:: STATED EXERCISE ::
Which lines hold the word "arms"? Copy each one.

:: RECORDED INFORMATION ::
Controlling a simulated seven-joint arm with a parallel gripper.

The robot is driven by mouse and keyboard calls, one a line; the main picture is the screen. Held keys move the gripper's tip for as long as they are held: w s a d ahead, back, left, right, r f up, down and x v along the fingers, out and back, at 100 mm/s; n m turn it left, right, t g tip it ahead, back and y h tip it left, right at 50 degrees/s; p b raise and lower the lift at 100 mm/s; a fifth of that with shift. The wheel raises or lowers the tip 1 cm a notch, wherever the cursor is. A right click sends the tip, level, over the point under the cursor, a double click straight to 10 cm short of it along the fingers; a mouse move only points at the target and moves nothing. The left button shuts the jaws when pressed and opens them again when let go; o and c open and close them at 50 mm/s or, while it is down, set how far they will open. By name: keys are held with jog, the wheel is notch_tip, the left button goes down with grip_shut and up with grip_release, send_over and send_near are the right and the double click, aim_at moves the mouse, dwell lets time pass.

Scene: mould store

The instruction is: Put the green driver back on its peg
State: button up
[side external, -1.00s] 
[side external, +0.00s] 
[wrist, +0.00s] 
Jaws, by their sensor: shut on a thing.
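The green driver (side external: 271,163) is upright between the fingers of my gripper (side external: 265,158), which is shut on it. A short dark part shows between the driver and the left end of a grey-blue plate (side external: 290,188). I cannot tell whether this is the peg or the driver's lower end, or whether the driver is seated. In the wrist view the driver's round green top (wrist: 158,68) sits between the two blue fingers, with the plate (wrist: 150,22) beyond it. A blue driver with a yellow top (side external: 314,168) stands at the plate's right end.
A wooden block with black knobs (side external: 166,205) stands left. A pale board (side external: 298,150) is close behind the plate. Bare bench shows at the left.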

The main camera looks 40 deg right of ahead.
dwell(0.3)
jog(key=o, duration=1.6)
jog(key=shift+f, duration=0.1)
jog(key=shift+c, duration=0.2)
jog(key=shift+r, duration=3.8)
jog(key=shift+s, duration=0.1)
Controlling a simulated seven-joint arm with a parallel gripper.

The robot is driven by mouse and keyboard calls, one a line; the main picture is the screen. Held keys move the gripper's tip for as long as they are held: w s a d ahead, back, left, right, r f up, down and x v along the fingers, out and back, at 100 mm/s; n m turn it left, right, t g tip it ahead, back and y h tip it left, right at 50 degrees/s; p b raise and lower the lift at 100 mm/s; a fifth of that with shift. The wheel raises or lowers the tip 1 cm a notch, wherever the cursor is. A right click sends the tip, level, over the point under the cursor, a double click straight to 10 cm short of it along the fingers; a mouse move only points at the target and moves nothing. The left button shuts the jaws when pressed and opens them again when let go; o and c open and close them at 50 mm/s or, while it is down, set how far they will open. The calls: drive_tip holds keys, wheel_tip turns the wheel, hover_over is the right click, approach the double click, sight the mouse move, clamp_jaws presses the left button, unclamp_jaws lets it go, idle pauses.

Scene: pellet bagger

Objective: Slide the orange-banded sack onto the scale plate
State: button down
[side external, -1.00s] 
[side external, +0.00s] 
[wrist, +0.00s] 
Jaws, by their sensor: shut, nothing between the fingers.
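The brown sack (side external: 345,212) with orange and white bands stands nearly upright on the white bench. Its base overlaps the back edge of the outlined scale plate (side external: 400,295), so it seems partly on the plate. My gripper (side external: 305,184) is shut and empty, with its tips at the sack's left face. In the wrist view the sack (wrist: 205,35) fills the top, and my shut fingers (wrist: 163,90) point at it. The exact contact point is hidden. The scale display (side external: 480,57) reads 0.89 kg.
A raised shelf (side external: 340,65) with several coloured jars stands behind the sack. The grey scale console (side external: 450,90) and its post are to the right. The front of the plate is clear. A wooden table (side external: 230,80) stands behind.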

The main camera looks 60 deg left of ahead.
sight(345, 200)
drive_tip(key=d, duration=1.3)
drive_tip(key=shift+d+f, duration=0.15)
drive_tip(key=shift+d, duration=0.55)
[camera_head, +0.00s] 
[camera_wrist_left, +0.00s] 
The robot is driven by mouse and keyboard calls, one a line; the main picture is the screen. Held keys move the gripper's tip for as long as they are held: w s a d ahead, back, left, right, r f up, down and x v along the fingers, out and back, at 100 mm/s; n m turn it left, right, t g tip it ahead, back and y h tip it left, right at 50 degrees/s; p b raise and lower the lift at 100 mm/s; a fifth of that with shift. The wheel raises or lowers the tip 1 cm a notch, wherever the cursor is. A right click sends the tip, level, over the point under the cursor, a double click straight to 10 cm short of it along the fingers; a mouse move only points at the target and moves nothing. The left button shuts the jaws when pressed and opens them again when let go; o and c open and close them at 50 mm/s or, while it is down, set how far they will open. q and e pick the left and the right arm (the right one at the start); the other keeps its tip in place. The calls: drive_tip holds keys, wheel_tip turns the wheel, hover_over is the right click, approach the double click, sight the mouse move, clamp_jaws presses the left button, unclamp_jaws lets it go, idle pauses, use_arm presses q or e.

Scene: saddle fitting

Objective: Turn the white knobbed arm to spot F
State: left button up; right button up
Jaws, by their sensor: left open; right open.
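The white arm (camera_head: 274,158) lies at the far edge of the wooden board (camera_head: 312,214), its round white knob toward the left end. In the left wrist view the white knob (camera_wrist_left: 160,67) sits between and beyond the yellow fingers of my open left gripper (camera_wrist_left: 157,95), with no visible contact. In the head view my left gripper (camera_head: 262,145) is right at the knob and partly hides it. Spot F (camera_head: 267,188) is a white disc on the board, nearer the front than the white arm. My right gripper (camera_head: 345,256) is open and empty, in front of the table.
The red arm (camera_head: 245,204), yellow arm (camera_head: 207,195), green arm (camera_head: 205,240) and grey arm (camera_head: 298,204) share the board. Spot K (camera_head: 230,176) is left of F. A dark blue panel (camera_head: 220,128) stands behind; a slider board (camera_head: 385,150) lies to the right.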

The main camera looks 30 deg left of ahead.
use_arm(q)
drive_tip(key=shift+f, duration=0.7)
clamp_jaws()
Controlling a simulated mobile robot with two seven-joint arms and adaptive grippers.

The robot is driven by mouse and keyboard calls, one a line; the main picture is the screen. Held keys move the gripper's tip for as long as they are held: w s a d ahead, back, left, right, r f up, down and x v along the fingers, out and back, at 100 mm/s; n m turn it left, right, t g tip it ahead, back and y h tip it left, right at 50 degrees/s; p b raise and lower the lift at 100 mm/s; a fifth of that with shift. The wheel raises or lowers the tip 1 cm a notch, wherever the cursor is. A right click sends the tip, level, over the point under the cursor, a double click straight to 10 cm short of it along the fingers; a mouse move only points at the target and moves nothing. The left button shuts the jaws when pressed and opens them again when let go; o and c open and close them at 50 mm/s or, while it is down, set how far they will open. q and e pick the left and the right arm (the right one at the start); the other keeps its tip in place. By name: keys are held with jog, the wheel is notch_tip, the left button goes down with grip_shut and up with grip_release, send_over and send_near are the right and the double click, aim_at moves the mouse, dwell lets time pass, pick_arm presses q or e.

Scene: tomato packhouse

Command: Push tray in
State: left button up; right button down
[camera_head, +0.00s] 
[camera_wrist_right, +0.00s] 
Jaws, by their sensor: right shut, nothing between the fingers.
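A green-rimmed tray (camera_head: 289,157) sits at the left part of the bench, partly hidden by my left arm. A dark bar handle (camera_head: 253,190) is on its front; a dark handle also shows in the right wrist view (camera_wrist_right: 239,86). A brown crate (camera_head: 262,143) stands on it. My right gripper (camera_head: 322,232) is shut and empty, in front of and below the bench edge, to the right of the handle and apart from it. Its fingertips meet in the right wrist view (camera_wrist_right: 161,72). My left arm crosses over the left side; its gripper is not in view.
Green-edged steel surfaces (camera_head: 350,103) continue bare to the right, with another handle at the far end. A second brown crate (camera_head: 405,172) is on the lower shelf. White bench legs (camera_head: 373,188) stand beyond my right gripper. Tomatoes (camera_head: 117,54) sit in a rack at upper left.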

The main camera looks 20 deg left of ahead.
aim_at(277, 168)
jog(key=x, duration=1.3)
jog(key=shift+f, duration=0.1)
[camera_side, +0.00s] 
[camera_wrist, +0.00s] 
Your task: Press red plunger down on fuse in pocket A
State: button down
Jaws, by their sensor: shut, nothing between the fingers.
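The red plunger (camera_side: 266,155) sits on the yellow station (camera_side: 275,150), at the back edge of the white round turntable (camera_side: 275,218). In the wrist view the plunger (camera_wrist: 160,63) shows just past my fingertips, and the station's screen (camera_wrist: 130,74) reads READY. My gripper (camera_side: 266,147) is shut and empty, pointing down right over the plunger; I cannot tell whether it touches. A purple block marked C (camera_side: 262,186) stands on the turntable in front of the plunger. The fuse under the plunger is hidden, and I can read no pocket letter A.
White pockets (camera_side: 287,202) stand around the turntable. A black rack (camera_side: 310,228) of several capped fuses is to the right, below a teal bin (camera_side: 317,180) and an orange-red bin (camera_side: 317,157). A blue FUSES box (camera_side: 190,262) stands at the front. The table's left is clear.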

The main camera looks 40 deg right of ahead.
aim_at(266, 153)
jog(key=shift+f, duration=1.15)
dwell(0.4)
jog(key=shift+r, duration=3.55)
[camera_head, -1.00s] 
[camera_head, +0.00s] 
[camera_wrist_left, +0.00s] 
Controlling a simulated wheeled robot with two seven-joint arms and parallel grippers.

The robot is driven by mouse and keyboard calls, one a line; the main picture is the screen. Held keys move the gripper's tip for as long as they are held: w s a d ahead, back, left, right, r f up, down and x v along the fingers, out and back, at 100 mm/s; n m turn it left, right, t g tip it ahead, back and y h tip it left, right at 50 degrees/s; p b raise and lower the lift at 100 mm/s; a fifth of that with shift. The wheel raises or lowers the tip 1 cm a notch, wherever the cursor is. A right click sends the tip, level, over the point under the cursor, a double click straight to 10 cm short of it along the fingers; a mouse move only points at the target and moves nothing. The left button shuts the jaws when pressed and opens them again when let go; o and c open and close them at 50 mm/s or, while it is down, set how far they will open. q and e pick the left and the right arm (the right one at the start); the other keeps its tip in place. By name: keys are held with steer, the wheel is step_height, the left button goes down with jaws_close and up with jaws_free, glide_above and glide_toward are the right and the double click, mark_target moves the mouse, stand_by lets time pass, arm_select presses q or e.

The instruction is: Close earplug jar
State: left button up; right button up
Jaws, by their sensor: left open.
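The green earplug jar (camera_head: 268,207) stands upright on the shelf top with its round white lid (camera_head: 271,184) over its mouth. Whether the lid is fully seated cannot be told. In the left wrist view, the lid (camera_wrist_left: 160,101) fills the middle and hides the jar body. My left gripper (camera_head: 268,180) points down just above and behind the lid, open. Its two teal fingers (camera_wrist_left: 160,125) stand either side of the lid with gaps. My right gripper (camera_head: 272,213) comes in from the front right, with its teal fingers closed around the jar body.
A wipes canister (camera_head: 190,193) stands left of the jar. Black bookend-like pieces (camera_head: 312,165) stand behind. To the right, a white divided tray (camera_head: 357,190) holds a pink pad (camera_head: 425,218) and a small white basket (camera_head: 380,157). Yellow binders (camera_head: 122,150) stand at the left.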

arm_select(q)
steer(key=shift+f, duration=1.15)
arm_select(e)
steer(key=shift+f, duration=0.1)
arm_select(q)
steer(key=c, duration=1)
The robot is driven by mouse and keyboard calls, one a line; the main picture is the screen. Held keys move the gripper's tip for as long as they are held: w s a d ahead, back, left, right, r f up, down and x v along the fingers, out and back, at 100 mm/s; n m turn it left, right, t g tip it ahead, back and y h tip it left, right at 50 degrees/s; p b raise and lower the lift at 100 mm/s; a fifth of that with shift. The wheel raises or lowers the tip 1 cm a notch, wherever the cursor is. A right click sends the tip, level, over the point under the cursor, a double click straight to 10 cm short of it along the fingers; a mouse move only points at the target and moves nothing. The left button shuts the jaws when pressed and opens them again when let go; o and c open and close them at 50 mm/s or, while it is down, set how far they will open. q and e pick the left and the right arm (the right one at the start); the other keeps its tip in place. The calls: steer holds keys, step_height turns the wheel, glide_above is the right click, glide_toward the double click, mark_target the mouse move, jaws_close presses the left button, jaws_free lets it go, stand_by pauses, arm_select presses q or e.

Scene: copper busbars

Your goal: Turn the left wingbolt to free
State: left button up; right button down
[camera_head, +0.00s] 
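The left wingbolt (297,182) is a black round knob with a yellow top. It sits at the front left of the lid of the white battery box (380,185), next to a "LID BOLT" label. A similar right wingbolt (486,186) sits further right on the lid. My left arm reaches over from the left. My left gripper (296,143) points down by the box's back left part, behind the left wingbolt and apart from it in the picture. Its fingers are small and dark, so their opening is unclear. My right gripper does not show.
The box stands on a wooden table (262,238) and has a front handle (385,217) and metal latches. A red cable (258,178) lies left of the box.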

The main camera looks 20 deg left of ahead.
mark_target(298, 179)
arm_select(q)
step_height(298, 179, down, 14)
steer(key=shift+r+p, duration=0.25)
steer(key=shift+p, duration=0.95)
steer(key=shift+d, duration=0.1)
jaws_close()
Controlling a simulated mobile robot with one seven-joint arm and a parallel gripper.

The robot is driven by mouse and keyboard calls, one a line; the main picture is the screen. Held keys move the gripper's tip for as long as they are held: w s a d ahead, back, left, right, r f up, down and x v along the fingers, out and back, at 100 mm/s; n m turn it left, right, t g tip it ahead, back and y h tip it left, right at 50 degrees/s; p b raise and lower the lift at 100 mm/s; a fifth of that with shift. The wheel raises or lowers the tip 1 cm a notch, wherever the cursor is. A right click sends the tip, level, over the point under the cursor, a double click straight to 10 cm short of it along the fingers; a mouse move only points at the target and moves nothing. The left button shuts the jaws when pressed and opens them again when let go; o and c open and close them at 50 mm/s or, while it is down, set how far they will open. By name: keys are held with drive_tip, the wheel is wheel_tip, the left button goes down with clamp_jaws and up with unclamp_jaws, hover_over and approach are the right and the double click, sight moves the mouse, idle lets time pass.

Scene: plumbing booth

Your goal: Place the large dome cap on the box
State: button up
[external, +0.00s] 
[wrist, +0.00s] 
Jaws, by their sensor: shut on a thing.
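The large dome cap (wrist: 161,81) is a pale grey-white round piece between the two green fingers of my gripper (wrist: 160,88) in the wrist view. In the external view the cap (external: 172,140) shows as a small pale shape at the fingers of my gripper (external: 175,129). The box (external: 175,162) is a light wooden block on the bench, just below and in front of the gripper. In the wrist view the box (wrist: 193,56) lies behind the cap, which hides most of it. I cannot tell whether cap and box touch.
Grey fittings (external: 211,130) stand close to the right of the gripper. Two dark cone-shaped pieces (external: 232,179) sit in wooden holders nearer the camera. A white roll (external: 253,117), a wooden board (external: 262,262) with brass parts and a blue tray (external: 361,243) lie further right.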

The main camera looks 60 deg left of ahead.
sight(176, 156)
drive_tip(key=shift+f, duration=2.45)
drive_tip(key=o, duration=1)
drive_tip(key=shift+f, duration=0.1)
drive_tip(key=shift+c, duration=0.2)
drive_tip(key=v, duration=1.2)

:: PROBLEM SOLUTION ::
Controlling a simulated mobile robot with two seven-joint arms and adaptive grippers.
Controlling a simulated wheeled robot with two seven-joint arms and parallel grippers.

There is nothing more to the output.